This is a rush transcript from "Glenn Beck," June 3, 2010. This copy may not be in its final form and may be updated.
GLENN BECK, HOST: Israel declared its independence for 1948. Do you know how long it took United States to recognize its existence and stand by it? Eleven minutes. That's how strongly the Truman administration felt about Israel.
If that were now, would the Obama administration — would the Obama administration have done the same thing? I wonder.
PRESIDENT BARACK OBAMA: The bond between the United States and Israel is unbreakable today, unbreakable tomorrow, unbreakable forever.
BECK: Seventy-eight percent of Jewish Americans or eight out of 10 selected Obama for the White House in 2008. But only half now say they would re-elect him according to recent survey by the McLaughlin Group.
So, what happened?
Well, that's probably the same question that the Jewish community is asking themselves.
JOHN ROBERTS, CHIEF JUSTICE OF THE U.S. SUPREME COURT: Congratulations, Mr. President.
BECK: Just days after Obama's inauguration, they watched him give his first television interview to Arabic outlet.
A few months later, the Jews watched him travel to Muslim country of Turkey for his first overseas trip as president.
OBAMA: I'm deeply committed to rebuilding a relationship between the United States and the people of the Muslim world.
BECK: Next, they saw him fly to the Muslim country of Saudi Arabia.
OBAMA: I thought it was very important to come to the place where Islam began.
BECK: And then to the land of pyramids, Egypt.
OBAMA: I've come here to Cairo to seek a new beginning between the United States and Muslims around the world.
BECK: Now, you have to ask yourself, how many times has this president visited Israel?
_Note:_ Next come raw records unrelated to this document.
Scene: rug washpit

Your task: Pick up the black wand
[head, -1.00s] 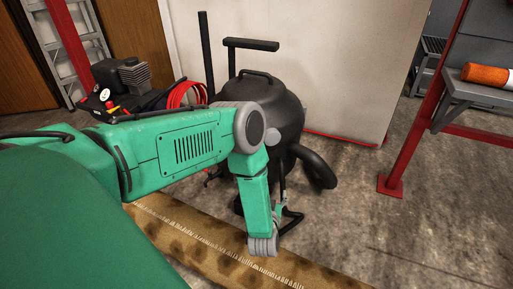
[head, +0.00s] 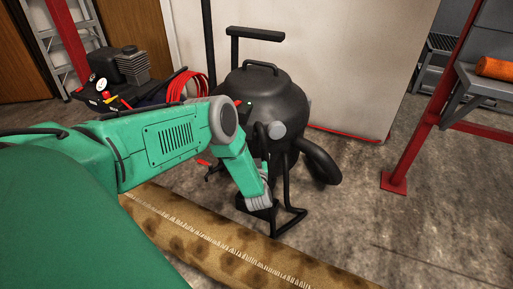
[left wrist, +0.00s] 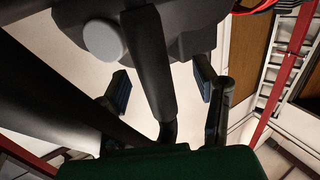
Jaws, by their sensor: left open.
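A black vacuum machine (head: 265,100) stands on the floor in the head view, with black tubes around it. One upright black pole (head: 207,45) rises at its left; I cannot tell for sure which tube is the wand. In the left wrist view a black tube (left wrist: 149,60), possibly the wand, runs between the two fingers of my left gripper (left wrist: 162,84). The fingers are apart, with gaps on both sides of the tube. In the head view my left arm reaches in front of the vacuum, and its gripper cannot be made out there. My right gripper is not in view.
A rolled brown spotted rug (head: 230,247) lies in front of the vacuum. A compressor (head: 120,75) and a coiled red hose (head: 188,88) stand at the left. A red frame (head: 415,140) with an orange roll (head: 496,68) is at right. Floor between is clear.

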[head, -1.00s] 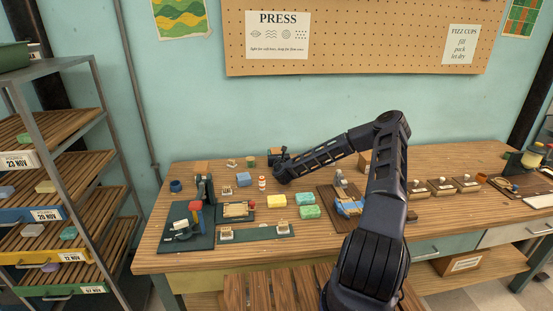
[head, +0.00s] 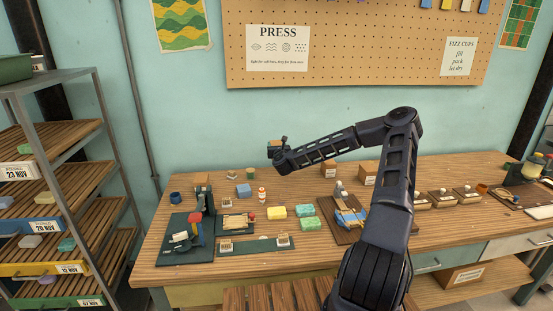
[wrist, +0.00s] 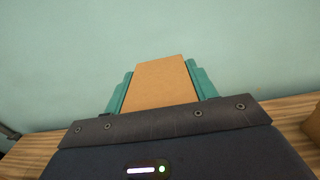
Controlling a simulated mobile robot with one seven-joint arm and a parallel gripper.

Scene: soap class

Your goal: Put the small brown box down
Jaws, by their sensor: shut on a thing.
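The small brown box (wrist: 161,82) is between the two teal fingers of my gripper (wrist: 162,90) in the wrist view, with the teal wall behind it. My gripper is shut on it. In the head view the small brown box (head: 274,144) shows at the end of my arm, beside my gripper (head: 275,150). It is raised above the back of the wooden workbench (head: 290,262). The box's underside is hidden.
Brown boxes (head: 328,169) stand at the back of the bench, right of my gripper. A pegboard (head: 360,45) hangs on the wall.

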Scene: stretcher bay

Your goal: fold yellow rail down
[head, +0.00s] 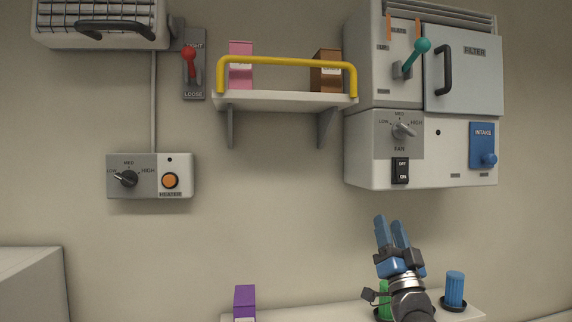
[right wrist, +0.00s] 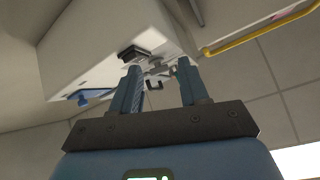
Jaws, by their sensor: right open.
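The yellow rail (head: 287,62) stands raised along the front of a small wall shelf (head: 285,101) in the head view. A pink carton (head: 240,75) and a brown carton (head: 326,80) are behind it on the shelf. The rail also shows at the upper right of the right wrist view (right wrist: 262,34). My right gripper (head: 391,220) is open and empty, pointing up, below the fan unit and below and right of the rail. Its two blue fingers (right wrist: 160,85) are apart in the wrist view. My left gripper is not in view.
The fan and filter unit (head: 365,150) is on the wall right of the shelf, above my right gripper. A heater box (head: 150,190) is at left. A lower shelf (head: 330,313) holds a purple carton (head: 245,300) and a blue cup (head: 454,286). Wall below the rail's shelf is clear.

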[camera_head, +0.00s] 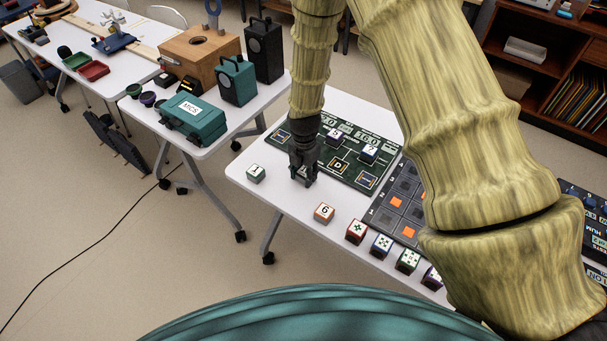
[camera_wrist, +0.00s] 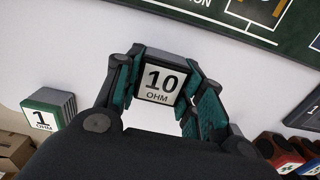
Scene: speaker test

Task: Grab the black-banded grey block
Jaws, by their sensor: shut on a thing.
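The black-banded grey block (camera_wrist: 160,85), with a white face reading "10 OHM", sits between the two fingers of my gripper (camera_wrist: 161,72) in the wrist view. The fingers press on its left and right sides. In the head view my gripper (camera_head: 303,178) points down over the white table, in front of the dark green board; the block is mostly hidden there by the fingers. I cannot tell whether the block touches the table.
A green-banded "1 OHM" block (camera_wrist: 45,115) stands to the left, also in the head view (camera_head: 256,174). The dark green board (camera_head: 345,158) lies behind my gripper. A red-orange "6" block (camera_head: 324,213) and several marked cubes (camera_head: 381,246) line the front edge.

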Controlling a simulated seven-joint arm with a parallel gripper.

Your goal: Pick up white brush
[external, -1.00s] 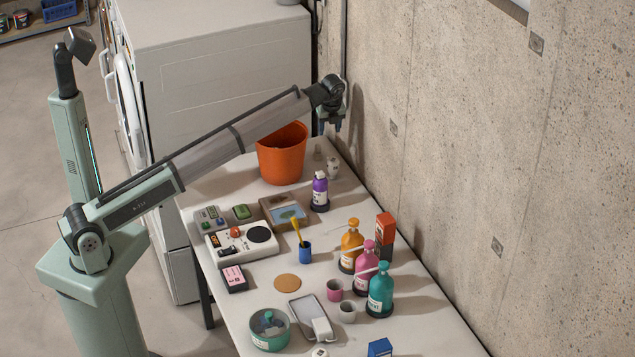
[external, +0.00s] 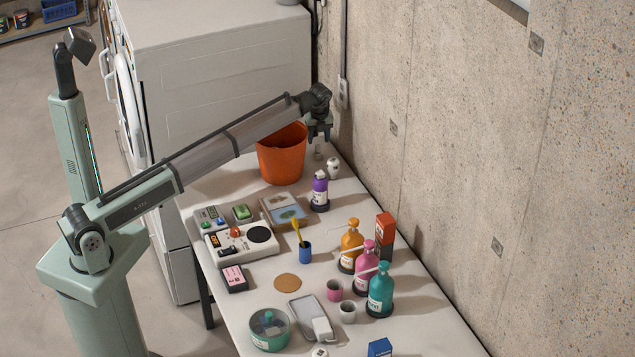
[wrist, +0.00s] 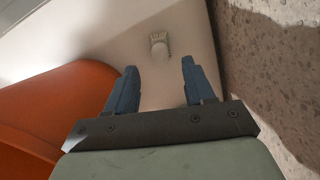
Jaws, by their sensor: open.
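The white brush (wrist: 159,45) shows in the wrist view as a small pale thing with bristles along its top edge, on the table near the wall. It is beyond the fingertips, roughly in line with the gap between them, and apart from them. My gripper (wrist: 158,72) is open and empty. In the external view my gripper (external: 319,136) hangs above the table's far end, right of the orange bucket. Two small pale items lie below it there, and I cannot tell for sure which is the brush.
The orange bucket (external: 281,155) stands close on the left, and the concrete wall (external: 450,150) rises close on the right. A purple bottle (external: 320,192) stands nearer the camera. Pump bottles, cups and boxes crowd the table (external: 255,292) further forward.

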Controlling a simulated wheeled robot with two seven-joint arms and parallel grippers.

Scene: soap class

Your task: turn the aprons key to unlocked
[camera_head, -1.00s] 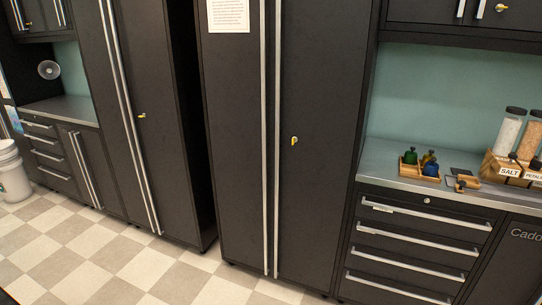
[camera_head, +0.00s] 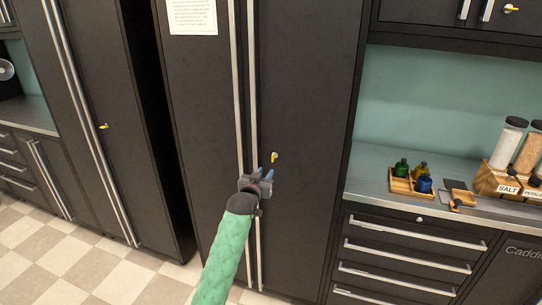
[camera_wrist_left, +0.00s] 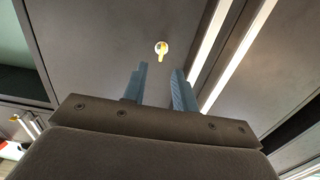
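A small yellow key (camera_head: 274,157) sits in a lock on the right door of the tall dark cabinet (camera_head: 310,110) in the middle of the head view. My left gripper (camera_head: 266,174) is raised in front of that door, just below the key. In the left wrist view the key (camera_wrist_left: 162,50) shows beyond and between the two blue-grey fingertips (camera_wrist_left: 160,72). The fingers are apart with nothing between them, and they do not appear to touch the key. No label naming the aprons cabinet is readable. My right gripper is not in view.
Long vertical handles (camera_head: 252,110) run beside the key. Another tall cabinet with a yellow key (camera_head: 103,126) stands left. The counter (camera_head: 375,165) at right holds a wooden tray of small bottles (camera_head: 412,180) and jars. Checkered floor (camera_head: 60,255) is open at lower left.

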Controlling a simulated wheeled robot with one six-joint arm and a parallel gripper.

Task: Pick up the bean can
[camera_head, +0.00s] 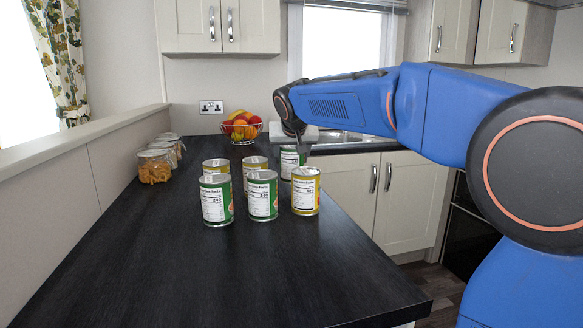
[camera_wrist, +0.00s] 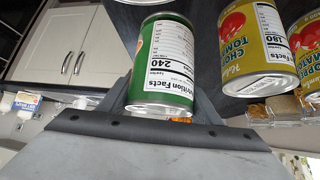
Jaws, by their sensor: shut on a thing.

Not once since he took office, igniting criticism that the administration may be pro-Islam than pro-Israel.
Three dozen Jewish Democratic members — Democrats in Congress — expressed their concerns about U.S. relations with Israel to the president when they met with him just last month. The meeting followed public reprimands from this administration over building of apartments in east Jerusalem.
Another unsettling issue for many in the Jewish community arose after Israel's Prime Minister Benjamin Netanyahu visited the White House in March and was perceived to have been snubbed by his host. Reporters were not invited to see Netanyahu shake hands with the president and begin their talks. Why?
Now, three months later, the administration joins the public outcry over the Israeli flotilla raid in the Gaza Strip.
President Obama chose a Jewish congressman with middle name "Israel" to be his chief of staff. It was a move that gave many Jews high hopes for the next four years. But now, not even halfway into the president's first term, those hopes are fading.
Emanuel admitted to a group of rabbis just last month, the Obama administration has, quote, "screwed up the messaging" on their support for Israel and it will take time to make up for that.
Only time will tell.
BECK: America, I mean, I don't know if you feel it — but something is not right here. Something is just not right here. And it's up to you, because the media is not going to do it. It is up to you to figure it out.
It is up to you to decide what's right and wrong and who we are. It is up to you to write the American story.